I wanted to make these ice cream cone cupcakes for Abby's 4th birthday. They really turned out adorable. We had them frosted in vanilla, chocolate, and cherry icing, then decorated with crystal sugar sprinkles.


When I was growing up, my mom made these cupcakes with the batter poured right into the cone, but usually, this meant that very little cake created the dome at the top for icing. By baking the cupcakes upside down in regular cupcake cups, I had a fair amount of cake to decorate, creating a much larger looking ice cream cone!

The only problem with this method was that the cupcakes became extremely top-heavy. So, how do we transport them?!

I read nearly a hundred reviews and everyone complained about the transport of these cupcakes. Oh, they're adorable and well-loved by kids, but transporting them is a pain. I couldn't find any good suggestions, so I came up with my own.


5 oz dixie cups, turned upside-down, with the bottoms cut out made for an amazingly stable ice cream cupcake holder.

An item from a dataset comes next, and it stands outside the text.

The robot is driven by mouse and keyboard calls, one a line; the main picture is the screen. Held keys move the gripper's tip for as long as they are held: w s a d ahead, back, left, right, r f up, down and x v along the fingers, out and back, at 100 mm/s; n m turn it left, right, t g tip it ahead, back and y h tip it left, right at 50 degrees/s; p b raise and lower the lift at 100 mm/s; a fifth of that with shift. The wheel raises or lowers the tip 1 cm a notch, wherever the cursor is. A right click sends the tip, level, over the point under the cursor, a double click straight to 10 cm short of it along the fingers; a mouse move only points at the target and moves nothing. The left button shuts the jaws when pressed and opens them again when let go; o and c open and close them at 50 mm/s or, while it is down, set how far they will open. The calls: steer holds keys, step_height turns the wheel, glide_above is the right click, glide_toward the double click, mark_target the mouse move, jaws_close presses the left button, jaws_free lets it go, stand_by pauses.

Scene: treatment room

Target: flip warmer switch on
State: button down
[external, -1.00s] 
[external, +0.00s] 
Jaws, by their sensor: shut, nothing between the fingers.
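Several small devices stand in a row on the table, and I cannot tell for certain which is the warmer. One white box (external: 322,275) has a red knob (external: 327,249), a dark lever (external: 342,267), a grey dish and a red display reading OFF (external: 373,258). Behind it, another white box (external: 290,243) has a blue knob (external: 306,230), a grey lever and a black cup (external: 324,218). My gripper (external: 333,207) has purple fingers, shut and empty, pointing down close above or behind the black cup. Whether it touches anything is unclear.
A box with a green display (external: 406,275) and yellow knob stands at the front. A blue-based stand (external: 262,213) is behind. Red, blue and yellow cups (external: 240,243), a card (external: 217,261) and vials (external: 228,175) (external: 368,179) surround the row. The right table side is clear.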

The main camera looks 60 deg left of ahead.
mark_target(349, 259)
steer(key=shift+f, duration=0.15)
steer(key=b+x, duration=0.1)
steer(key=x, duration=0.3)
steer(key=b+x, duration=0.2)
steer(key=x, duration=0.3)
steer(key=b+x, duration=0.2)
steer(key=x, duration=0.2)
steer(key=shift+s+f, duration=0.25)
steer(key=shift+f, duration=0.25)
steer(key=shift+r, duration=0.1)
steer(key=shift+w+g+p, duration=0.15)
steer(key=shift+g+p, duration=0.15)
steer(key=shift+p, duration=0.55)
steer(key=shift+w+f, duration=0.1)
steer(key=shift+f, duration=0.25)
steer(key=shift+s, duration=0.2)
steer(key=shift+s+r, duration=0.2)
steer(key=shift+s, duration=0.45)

Place them all in rows inside a couple of giant cake boxes we picked up at Michael's and you've got a great way to transport these cupcakes!

Plastic bags added extra stability and spacing so that cones didn't dive into one another.

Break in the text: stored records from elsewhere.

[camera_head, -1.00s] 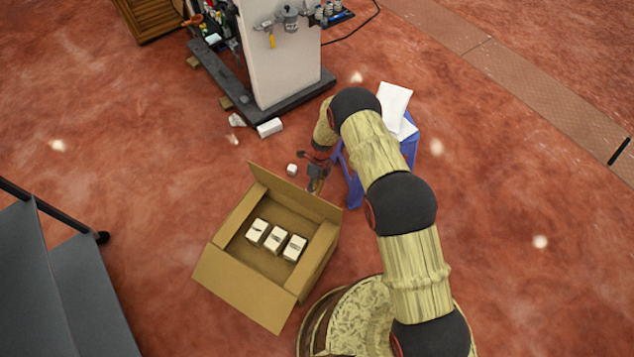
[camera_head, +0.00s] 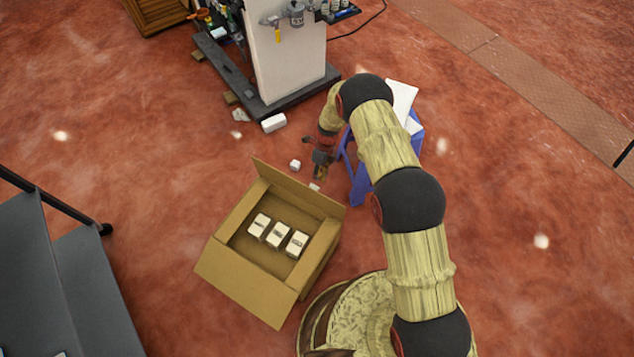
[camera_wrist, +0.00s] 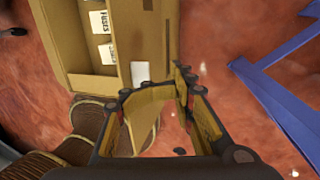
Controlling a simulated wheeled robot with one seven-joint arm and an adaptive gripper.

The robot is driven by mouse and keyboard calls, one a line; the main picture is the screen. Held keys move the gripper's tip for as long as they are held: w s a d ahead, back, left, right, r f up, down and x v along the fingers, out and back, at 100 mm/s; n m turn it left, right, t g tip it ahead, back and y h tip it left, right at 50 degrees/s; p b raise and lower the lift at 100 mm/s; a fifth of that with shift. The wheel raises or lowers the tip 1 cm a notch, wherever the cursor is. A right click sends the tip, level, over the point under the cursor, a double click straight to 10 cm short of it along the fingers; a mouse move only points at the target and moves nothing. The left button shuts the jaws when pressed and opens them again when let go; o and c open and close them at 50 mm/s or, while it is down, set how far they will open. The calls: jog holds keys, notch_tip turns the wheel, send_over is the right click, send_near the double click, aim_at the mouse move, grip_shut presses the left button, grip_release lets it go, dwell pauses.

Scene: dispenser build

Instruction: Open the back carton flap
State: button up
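The open cardboard carton (camera_head: 215,262) stands on the floor with several white boxes (camera_head: 278,235) inside. Its back flap (camera_head: 300,188) stands raised along the far edge, leaning outward. The front flap (camera_head: 245,285) is folded out toward me. My gripper (camera_head: 320,172) is just beyond the back flap, apart from it. In the wrist view, my gripper (camera_wrist: 155,88) has its fingers spread with floor showing between them, and it is empty. There the carton (camera_wrist: 100,83) is at upper left with boxes marked "FUSES" (camera_wrist: 98,22). A white patch (camera_wrist: 139,73) shows beside the cardboard; I cannot tell if it is a box.
A blue stool (camera_head: 360,182) with white sheets stands right of my gripper; its legs show in the wrist view (camera_wrist: 275,95). A small white cube (camera_head: 295,164) lies behind the carton. A dark cart (camera_head: 290,95) stands further back, grey steps (camera_head: 90,280) at left.

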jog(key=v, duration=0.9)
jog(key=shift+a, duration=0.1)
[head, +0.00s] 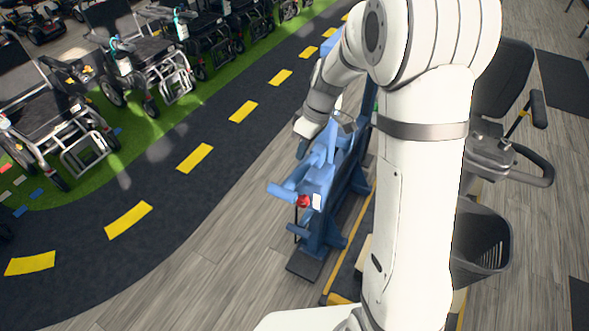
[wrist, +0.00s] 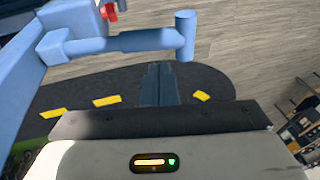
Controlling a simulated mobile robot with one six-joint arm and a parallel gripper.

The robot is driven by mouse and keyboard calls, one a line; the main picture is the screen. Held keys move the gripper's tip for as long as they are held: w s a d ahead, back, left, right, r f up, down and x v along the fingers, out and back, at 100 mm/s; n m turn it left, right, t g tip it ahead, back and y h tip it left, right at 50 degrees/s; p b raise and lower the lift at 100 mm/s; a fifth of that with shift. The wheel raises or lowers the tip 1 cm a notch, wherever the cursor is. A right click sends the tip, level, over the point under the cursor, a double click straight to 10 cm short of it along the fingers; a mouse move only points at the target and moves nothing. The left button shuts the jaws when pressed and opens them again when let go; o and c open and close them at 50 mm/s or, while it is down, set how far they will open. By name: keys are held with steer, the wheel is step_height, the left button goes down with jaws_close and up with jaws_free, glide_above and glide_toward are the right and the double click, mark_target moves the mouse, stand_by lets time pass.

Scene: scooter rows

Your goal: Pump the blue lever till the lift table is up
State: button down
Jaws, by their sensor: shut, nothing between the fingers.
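A blue lever (wrist: 140,41) crosses the upper part of the wrist view, with a short upright cylindrical grip (wrist: 185,36) at its right end. My gripper (wrist: 158,72) is shut and empty, its dark fingers just below the lever and left of the grip. I cannot tell whether they touch it. In the head view a blue machine (head: 322,185) stands beyond my arm, with a red knob (head: 302,201) on its near end.
A dark lane with yellow dashes (head: 194,158) runs left of the machine. Several wheelchairs (head: 160,65) stand on green turf beyond it. A seated scooter with a grey basket (head: 481,247) stands close on the right of my arm. Wooden floor (head: 215,245) left of the machine is clear.

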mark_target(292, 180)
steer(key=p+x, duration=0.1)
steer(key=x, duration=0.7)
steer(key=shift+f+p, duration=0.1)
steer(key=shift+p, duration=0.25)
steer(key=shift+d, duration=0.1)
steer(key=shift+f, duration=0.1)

This is how they are enjoyed!

Paul and I were really in a baking mode, so we also made treats to give away at the party. The intention was to create goody bags for each child, but after searching far and wide and getting frustrated with only finding cheap plastic toys, we decided to make cookies on a stick then decorate them. Paul was a huge help creating batch after batch of perfect chocolate chip cookies on popsicle sticks. Abby and I frosted and decorated them.

We were all really happy at how well the baked goodies turned out for the party.